Working with wood

Exotic tree plantings are on the rise in New Zealand, as an increasing number of people ask for more wood in their home designs.

From structural timbers to mouldings, hardwood floors to feature walls, kitchen splashbacks to exterior features and cladding, wood has become a must-have in contemporary bespoke homes.

Native timbers such as kauri, rimu and matai are highly sought after, especially for joinery, along with many exotic options. American black walnut, ash, pine, teak, beech, mahogany, rosewood, French oak, cherry, American white oak, American hard maple, Alaskan yellow and western red cedar are all used in New Zealand.

Aesthetically, timbers are often selected for their colours, grain patterns and workability, depending on how and where they are used. From a functional aspect, wood is like a good wine, getting better with age. Cedar is a classic example.

Why wood? It’s strong, durable, and long-lasting, a natural material, and – if obtained certified, e.g. by FSC or PEFC – it comes from responsibly managed forests, contributing to sustainability.

Current trends towards sustainable building practices, and also biophilic design, make wood an even more attractive material for architects and interior designers seeking to incorporate those principles into their creations.

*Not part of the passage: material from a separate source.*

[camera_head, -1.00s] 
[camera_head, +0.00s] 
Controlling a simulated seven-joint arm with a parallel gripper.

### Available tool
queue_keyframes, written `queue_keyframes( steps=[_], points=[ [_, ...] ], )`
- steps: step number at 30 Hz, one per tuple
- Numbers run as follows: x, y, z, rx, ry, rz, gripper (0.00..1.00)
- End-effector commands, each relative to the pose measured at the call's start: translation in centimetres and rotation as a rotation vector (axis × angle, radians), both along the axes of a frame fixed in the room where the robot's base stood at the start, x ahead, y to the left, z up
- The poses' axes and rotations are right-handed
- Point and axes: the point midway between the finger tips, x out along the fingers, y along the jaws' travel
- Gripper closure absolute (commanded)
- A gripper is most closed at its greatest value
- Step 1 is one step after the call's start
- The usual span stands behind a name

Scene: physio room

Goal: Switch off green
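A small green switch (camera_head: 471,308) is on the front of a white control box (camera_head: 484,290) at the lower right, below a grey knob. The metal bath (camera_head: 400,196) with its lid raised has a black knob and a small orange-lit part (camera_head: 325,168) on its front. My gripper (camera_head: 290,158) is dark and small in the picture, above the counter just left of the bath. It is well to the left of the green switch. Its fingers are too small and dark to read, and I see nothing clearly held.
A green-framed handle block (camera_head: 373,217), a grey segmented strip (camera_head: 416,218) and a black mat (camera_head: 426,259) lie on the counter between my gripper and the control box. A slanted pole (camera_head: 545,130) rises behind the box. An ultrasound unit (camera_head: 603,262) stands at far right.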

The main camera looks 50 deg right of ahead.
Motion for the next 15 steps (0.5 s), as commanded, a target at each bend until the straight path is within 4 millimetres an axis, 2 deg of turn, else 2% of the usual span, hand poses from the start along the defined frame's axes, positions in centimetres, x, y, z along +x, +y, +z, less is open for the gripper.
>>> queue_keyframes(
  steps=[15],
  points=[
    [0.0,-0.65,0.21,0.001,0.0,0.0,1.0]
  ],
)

Wood is being used in contemporary design in several forms, from the entire structure to specific architectural elements, and detailing within a home.

Interior uses:

Flooring: Wooden floors provide a touch of elegance and additional warmth in a home, able to be laid in a variety of patterns, and materials.

Walls and panelling: Whether indoors for a contemporary bedroom or dining room, or outside for effect on a verandah, wooden cladding helps create private and beautiful spaces. As a natural material, it instantly adds warmth and natural light to an interior.

Doors and window frames: Wood varieties such as western red and Alaskan yellow cedar are excellent for hard-wearing doors and window sashes, able to be painted over or stained and varnished for a natural look.

Not all importers bring in the same species, but almost all stock kwila, purpleheart, and vitex. Most stock western red cedar and oak, either American white oak or European oak, as well as various hardwoods.